The interim SC-GHG estimates presented in this TSD rely on the same models and harmonized inputs for the socioeconomic emissions scenarios and equilibrium climate sensitivity distribution used for USG SC-GHG estimates since 2013. Specifically, the SC-GHG estimates rely on an ensemble of three IAMs: Dynamic Integrated Climate and Economy (DICE) 2010 (Nordhaus 2010); Climate Framework for Uncertainty, Negotiation, and Distribution (FUND) 3.8 (Anthoff and Tol 2013a, 2013b); and Policy Analysis of the Greenhouse Gas Effect (PAGE) 2009 (Hope 2013). IAMs are useful because they combine climate processes, economic growth, and feedback between the climate and the global economy into a single modeling framework. They gain this advantage at the expense of a more detailed representation of underlying climatic and economic systems. DICE, PAGE, and FUND all take stylized, reduced-form approaches and have been widely used in the economic and scientific literature since the 1990s.

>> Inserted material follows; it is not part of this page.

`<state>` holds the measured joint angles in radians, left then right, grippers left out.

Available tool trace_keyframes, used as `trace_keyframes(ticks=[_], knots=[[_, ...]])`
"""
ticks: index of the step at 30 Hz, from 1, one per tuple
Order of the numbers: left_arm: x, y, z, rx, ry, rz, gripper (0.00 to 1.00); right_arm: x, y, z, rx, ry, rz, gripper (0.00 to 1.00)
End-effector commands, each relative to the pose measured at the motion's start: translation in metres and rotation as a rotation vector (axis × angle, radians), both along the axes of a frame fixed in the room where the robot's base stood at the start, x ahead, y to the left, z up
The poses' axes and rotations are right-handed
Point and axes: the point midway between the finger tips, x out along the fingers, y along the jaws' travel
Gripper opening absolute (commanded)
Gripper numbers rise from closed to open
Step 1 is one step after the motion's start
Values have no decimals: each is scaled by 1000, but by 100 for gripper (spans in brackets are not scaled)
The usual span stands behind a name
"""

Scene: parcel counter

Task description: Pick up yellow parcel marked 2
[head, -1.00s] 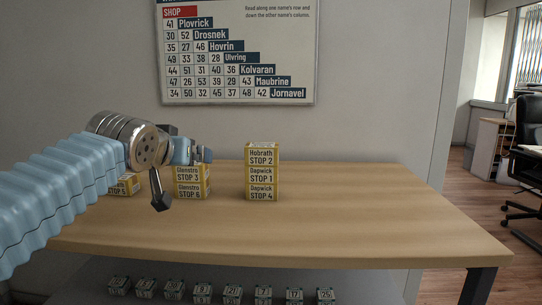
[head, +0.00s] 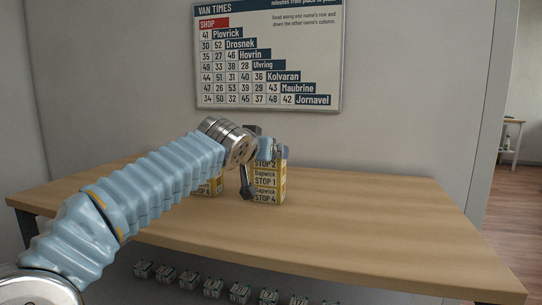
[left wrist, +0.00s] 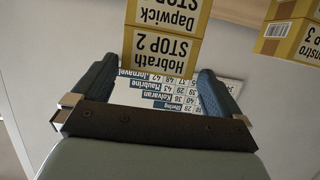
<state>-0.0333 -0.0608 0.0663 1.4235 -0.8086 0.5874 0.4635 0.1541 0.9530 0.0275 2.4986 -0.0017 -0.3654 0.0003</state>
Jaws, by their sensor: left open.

They are periodically updated by the model developers, but as discussed further in Section 5, the versions of the three models used in the 2013 and 2016 TSDs do not reflect the tremendous increase in the scientific and economic understanding of climate-related damages that has occurred in the past decade. The three IAMs


  1. For instance, the United Kingdom applies a discount rate of 3.5 percent to the first 30 years; 3 percent for years 31 - 75; 2.5 percent for years 76 - 125; 2 percent for years 126 - 200; 1.5 percent for years 201 - 300; and 1 percent after 300 years. As a sensitivity, it recommends a discount rate of 3 percent for the first 30 years, also decreasing over time.